The L.A. port projections come as U.S. ports overall are expected to see a major deterioration in imports through the first quarter of 2026. According to the Global Port Tracker from the National Retail Federation and Hackett Associates, inbound cargo volume is expected to dip 14.4 percent in November and 17.9 percent in December.

In October, loaded imports at the Los Angeles port came in at 429,283 TEUs, 7 percent less than last year, while loaded exports landed at 123,768 TEUs, 1 percent more than 2024. The port handled 295,380 empty container units, 8 percent less than last year.

The decline in imports comes as China’s exports to the U.S. declined 25.2 percent, in yet another month this year where goods on that trade lane declined double digits.

But Seroka said the import total is right in line with the five-year average, which “tells us consumer demand has held steady even as retailers and manufacturers moderate orders heading into the end of the year.”

With so much inventory already in the U.S. and inbound cargo recently cooling off, an import surge could take place later in 2026, points out Vespucci Maritime CEO Lars Jensen.

“Given the decline in U.S. imports and the seeming resilience of U.S. consumption (but bear in mind data on that is also lacking), it is very likely that we are in the midst of a significant reduction in U.S. inventories,” said Jensen in a Thursday update on LinkedIn. “This sets up a situation where at some point in the future—likely in 2026—the importers will commence a cycle of inventory replenishment. This would in itself cause a sudden surge in US import demand with the main unknown parameter being exactly when.”

Ahead of the Lunar New Year starting Feb. 17, Seroka said “we’ll likely see a bit of a run up” in imports, but that there’s still “a lot we don’t know” when it comes to economic data to make an accurate prediction.

In particular, the port director said he was awaiting federal projections on hiring, unemployment, consumer spending, manufacturing and gross domestic product (GDP), which has typically mirrored trans-Pacific trade over the past decade.

As far as that trade lane goes, despite the slight relief in the U.S.-China tensions, “some companies tell me their tariffs are still much higher” than the roughly 47 percent average duty now placed on Chinese goods. “So this relief on the commodity side is not that great.”

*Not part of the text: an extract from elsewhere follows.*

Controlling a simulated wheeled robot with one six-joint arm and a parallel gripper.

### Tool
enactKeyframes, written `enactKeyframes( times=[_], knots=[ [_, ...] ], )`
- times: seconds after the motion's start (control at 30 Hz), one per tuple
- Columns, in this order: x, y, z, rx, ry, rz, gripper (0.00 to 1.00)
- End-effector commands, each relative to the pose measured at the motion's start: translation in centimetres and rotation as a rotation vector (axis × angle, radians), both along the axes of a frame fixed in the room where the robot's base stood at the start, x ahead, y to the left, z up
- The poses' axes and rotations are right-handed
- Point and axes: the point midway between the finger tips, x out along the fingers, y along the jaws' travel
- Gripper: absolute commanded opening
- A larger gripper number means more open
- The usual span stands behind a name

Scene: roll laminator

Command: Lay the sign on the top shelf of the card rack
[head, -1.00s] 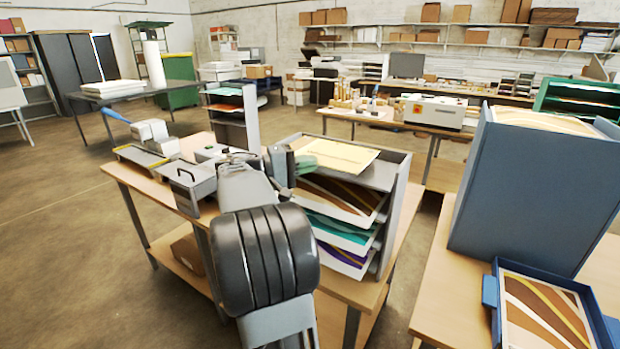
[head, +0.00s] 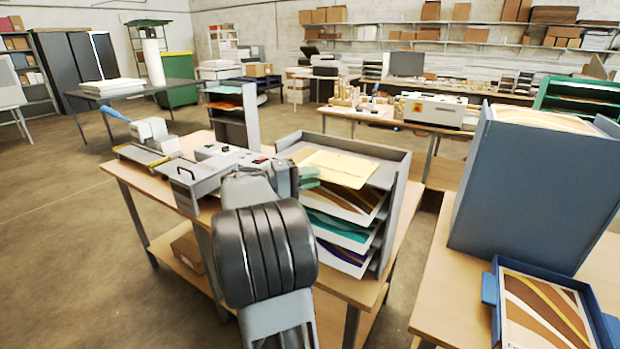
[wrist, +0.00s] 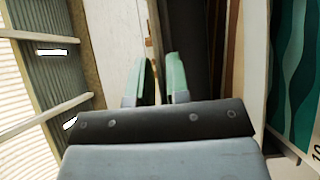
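The sign, a pale yellow sheet with faint print (head: 338,168), lies on the top shelf of the grey card rack (head: 398,190), near its front edge. Some bare grey shelf shows behind and to the right of it. My gripper (head: 309,177), with green fingertips, is at the front left of the rack, by the sign's near left edge. In the wrist view the two fingers of my gripper (wrist: 160,80) stand apart with a gap between them, and I see no sheet clamped there. Whether a fingertip still touches the sign cannot be told.
Patterned cards in brown, teal (head: 340,230) and purple fill the rack's lower shelves. A grey trimmer (head: 190,185) stands left on the same table. A tall blue box (head: 530,190) and a blue tray of cards (head: 494,292) are on the table at right.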

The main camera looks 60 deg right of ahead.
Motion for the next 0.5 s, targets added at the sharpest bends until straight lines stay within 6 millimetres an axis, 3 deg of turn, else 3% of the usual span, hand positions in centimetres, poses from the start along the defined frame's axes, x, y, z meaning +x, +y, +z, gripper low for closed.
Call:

Seroka expects Southeast Asia to continue taking up a larger share of the goods entering the Port of Los Angeles.

“We’ll continue to see shifts in sourcing to Southeast Asia and they’re across a top-five commodity grouping that we’ve already seen trending in that way, from furniture to auto parts, apparel, plastics, and electronics,” Seroka said. “Footwear also has been in place in Vietnam for some time.”

With more framework trade deals in place, Seroka said 2026 should see more trade stability.

He also sought to ease concerns some may have on a federal crackdown on trucking licenses in California, saying it would have a minimal impact on port operations.

California recently revoked about 17,000 non-domiciles commercial driver’s licenses for foreign truckers due to new federal requirements.

According to Seroka, almost 20,000 drivers are licensed to do business at the San Pedro Bay ports daily, half of which call at least once a week.